Give a verbatim copy of the lines below, minus the pictures.

START Dataset content

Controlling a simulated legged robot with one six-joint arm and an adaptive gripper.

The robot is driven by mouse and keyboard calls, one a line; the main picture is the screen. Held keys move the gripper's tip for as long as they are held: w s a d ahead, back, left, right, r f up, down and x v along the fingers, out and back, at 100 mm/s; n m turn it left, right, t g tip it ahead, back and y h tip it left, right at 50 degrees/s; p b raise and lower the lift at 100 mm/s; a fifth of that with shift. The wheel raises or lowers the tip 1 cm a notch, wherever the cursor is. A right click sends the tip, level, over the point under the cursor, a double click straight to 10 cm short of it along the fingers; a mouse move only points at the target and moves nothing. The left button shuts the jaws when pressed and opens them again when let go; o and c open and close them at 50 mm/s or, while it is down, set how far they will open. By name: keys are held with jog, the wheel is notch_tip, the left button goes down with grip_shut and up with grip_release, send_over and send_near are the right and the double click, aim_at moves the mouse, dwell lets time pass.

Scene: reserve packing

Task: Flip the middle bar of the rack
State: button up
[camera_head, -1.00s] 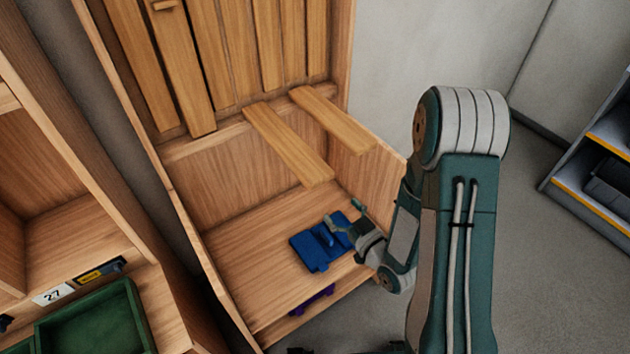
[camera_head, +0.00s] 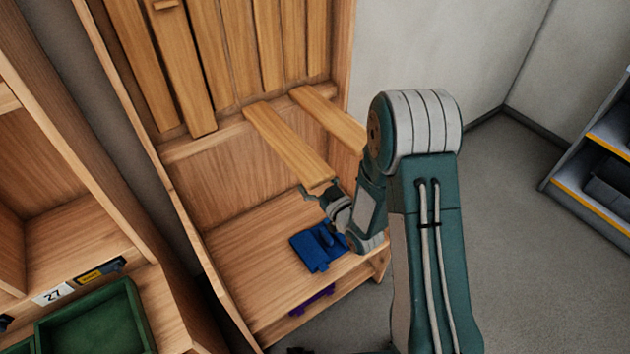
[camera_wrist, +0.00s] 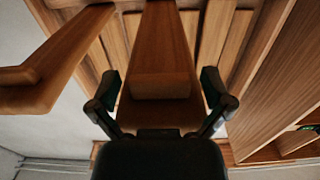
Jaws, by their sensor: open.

END Dataset content

* [Answer below]:
Controlling a simulated legged robot with one six-joint arm and an adaptive gripper.

The robot is driven by mouse and keyboard calls, one a line; the main picture is the screen. Held keys move the gripper's tip for as long as they are held: w s a d ahead, back, left, right, r f up, down and x v along the fingers, out and back, at 100 mm/s; n m turn it left, right, t g tip it ahead, back and y h tip it left, right at 50 degrees/s; p b raise and lower the lift at 100 mm/s; a fifth of that with shift. The wheel raises or lowers the tip 1 cm a notch, wherever the cursor is. A right click sends the tip, level, over the point under the cursor, a double click straight to 10 cm short of it along the fingers; a mouse move only points at the target and moves nothing. The left button shuts the jaws when pressed and opens them again when let go; o and c open and close them at 50 mm/s or, while it is down, set how far they will open. By name: keys are held with jog, the wheel is notch_tip, the left button goes down with grip_shut and up with grip_release, send_over and send_near are the right and the double click, aim_at moves the mouse, dwell lets time pass.

Scene: reserve packing

Task: Flip the middle bar of the rack
State: button up
[camera_head, -1.00s] 
[camera_head, +0.00s] 
[camera_wrist, +0.00s] 
Jaws, by their sensor: open.

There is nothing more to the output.